Subject: Re: [boost] [concurrent] Fast, lock-based queue implementation
From: David Stone (david_at_[hidden])
Date: 2017-07-29 00:02:48
Sorry for the late response, I was in the middle of a cross-country move
when I posted this.
It is probably easy to overlook the tests because they are currently put in
, which does not have the word "test" in its path anywhere. I believe it
has a fairly strong suite of tests, but I would be happy to be proven wrong
so that I can add more.
I will be updating the documentation soon to include the results of all
benchmarks, but here are some overall performance numbers for context.
Hardware: Intel i7 8 core processor (sixth generation, Skylake)

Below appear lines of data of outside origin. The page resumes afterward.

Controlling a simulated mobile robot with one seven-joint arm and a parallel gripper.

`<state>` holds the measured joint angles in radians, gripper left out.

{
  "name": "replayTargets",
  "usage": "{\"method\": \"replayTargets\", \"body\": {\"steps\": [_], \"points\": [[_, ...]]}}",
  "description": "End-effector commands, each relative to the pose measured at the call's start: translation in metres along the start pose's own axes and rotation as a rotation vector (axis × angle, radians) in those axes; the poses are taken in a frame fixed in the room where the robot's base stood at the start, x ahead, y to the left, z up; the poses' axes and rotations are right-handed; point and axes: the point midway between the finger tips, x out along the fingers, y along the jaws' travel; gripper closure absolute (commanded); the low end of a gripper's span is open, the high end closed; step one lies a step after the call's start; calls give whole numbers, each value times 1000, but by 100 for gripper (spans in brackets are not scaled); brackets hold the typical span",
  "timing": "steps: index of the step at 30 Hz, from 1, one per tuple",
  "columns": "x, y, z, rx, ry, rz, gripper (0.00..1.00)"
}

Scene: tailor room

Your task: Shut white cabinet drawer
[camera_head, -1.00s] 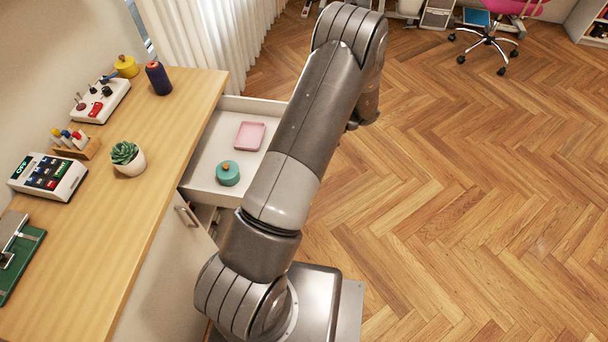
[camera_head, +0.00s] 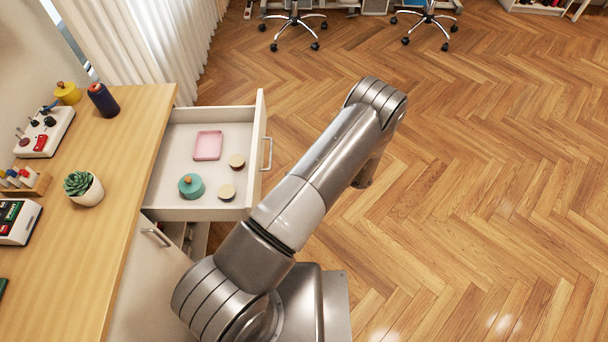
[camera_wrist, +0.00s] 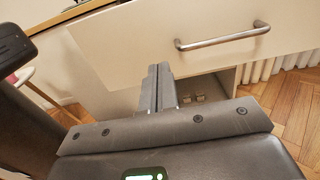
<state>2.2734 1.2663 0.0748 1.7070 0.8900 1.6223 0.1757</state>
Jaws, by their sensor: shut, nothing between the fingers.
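The white cabinet drawer (camera_head: 218,138) is pulled out from under the wooden counter in the head view. Inside it lie a pink tray (camera_head: 208,145), a teal round container (camera_head: 191,186) and two small round tan-topped items (camera_head: 237,162). The drawer front with its metal bar handle (camera_wrist: 222,37) fills the top of the wrist view. My gripper (camera_wrist: 158,72) is shut and empty, its fingers pointing toward the drawer front, below and left of the handle. I cannot tell whether the fingertips touch the front. In the head view my gripper is hidden behind the arm.
The wooden counter (camera_head: 120,150) at left bears a succulent (camera_head: 83,188), a thread spool (camera_head: 103,100) and control boxes. White curtains (camera_head: 165,40) hang behind. The herringbone floor (camera_head: 480,180) at right is clear.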

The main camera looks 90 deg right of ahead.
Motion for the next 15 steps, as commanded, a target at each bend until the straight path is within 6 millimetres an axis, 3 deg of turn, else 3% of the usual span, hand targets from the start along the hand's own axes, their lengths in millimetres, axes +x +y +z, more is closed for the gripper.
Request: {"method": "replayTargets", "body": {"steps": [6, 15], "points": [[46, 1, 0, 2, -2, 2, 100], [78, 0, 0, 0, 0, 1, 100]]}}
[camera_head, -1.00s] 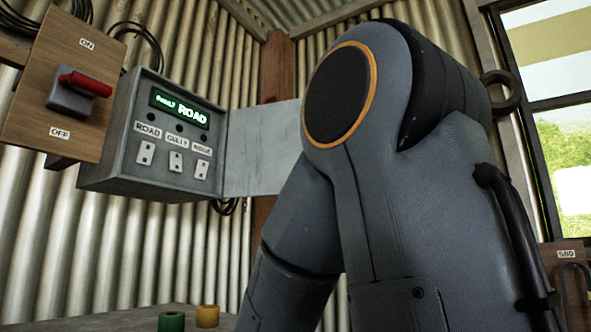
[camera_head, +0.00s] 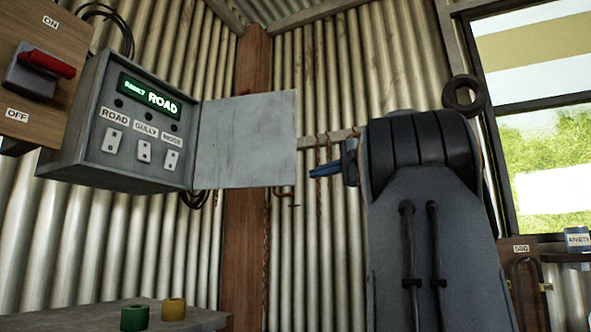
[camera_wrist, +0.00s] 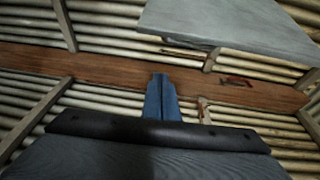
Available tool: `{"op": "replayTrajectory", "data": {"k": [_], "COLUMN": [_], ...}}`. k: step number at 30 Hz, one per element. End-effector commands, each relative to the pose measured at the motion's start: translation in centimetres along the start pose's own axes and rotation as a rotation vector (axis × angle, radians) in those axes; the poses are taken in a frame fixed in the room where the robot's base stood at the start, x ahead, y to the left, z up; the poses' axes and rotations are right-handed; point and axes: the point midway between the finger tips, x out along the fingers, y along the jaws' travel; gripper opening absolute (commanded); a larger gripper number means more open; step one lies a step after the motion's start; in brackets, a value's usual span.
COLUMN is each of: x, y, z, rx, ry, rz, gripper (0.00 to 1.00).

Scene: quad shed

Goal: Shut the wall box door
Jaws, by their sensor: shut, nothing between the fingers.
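The grey wall box (camera_head: 120,125) hangs on the corrugated wall at the left, with a lit green display and three switches labelled ROAD, GULLY and a third. Its door (camera_head: 246,140) stands wide open, swung out to the right from the box's right edge. My gripper (camera_head: 312,172) is right of the door's free edge, near its lower part, with its blue fingers pointing left. A small gap shows between fingertips and door in the head view. In the wrist view the fingers (camera_wrist: 160,84) are together and empty, and the door (camera_wrist: 240,25) shows above them.
A wooden board with a red-handled ON/OFF switch (camera_head: 48,64) is left of the box. A wooden post (camera_head: 246,240) stands behind the door. Hooks hang behind my gripper. A green cylinder (camera_head: 135,318) and a yellow one (camera_head: 174,310) stand on a bench below.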

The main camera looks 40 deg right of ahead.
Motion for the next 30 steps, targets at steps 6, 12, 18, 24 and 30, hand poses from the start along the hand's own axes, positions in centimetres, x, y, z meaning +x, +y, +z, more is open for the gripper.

Platform: gcc or clang on Linux or mingw, with -O3 -march=native -flto
I am able to process 1 billion int per second with 1 reader thread, 1
writer thread, and 1000 int added per batch. This throughput scales
approximately linearly with batch size up until this point, so a batch size
of 500 gives you approximately 500 million int per second. After that, it's
a little trickier to improve throughput, but as far as I can tell the ideal
number on this type of processor gets you up to 3 billion int per second
with three reader threads and 3-10 writer threads (all gave approximately
the same result) writing in batches of 2400 messages.
Using the queue in the worst possible way can degrade performance pretty
significantly from this point. The worst case for the queue is to have many
(10+) readers doing almost no work per item with a single writer adding 1
element per batch. This case gives you only 550,000 int / second.
To help understand how the numbers work in the middle, 1 reader and 4
writers writing 40 elements per batch gives about 100 million int per
second through the queue.
On Visual Studio 2015 (Release mode), these numbers are about half on the
high end and unchanged on the low end. I have not yet investigated why this
is or how to optimize the performance for this compiler further.
To understand how performance would change with different types, it depends
in part on how the queue is used. If you can reserve enough memory that the
queue never gets larger than that value, you can have more predictable
performance. The performance of writes is then determined by the cost of
constructing the object via the constructor you chose. In the limit, this
is at least the 'size' of the object. On the read side, however, no such
cost applies because the pop_all function is O(1): it's just a swap of the
underlying container. This means that large elements do not have the same
cost as they would in most queue designs.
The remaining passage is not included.